I don't know where the caller had gotten that idea, but I know where I'd gotten it: from a book on Indonesia I checked out from a library THREE BLOCKS AWAY FROM THE HOST'S HOUSE.

Of course, you can't really fault the host for not knowing about this. He was only a New York Times reporter and graduate of Harvard, so no one had ever taught him how to read.

Also, if I remember correctly, Lyndon Johnson had attended his wedding...which must have been during the same period as the coup, when Johnson was making decisions that led to the hundreds of thousands of people being shot and hacked to death with machetes. You can see how you might not want to find out you're the kind of person who has friends like that.

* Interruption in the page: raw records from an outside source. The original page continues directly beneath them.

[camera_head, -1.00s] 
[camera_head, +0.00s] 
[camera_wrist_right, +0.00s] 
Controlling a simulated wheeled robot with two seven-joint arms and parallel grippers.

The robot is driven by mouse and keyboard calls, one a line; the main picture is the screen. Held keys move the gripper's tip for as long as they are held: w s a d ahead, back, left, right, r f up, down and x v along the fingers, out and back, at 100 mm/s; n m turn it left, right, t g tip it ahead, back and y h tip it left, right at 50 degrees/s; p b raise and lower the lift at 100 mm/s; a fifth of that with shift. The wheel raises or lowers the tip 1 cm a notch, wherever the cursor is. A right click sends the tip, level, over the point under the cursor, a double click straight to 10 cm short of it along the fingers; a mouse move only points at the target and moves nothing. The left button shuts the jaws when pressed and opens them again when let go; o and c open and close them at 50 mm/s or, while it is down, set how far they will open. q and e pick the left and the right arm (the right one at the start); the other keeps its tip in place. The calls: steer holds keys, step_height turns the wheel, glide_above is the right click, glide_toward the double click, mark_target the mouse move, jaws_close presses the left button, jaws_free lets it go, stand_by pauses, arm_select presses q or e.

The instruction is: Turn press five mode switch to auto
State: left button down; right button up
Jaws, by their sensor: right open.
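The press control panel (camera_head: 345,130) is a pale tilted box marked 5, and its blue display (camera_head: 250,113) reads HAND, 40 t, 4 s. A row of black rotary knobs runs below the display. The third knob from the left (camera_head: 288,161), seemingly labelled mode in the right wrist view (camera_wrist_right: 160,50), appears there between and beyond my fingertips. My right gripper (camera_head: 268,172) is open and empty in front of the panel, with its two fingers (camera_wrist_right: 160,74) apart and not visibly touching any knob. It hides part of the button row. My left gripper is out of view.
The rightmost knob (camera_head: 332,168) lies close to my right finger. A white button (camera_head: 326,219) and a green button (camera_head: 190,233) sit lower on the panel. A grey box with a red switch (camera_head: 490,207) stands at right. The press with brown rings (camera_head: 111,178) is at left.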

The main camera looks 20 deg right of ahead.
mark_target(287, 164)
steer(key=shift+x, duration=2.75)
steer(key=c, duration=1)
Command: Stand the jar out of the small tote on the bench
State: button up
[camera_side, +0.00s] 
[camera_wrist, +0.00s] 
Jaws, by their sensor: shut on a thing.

Then Pilger offers this chilling -- and telling -- conclusion to his piece on Suharto's death:

Shortly before the death of Alan Clark, who under Thatcher was the minister responsible for supplying Suharto with most of his weapons, I interviewed him, and asked: "Did it bother you personally that you were causing such mayhem and human suffering?"

"No, not in the slightest," he replied. "It never entered my head."

"I ask the question because I read you are a vegetarian and are seriously concerned with the way animals are killed."


"Doesn't that concern extend to humans?"

"Curiously not."

When it comes to the great and the good, never forget this one fact: they hate you, and they don't care if you suffer and die, just as long as they can keep gorging on the perks of loot and power.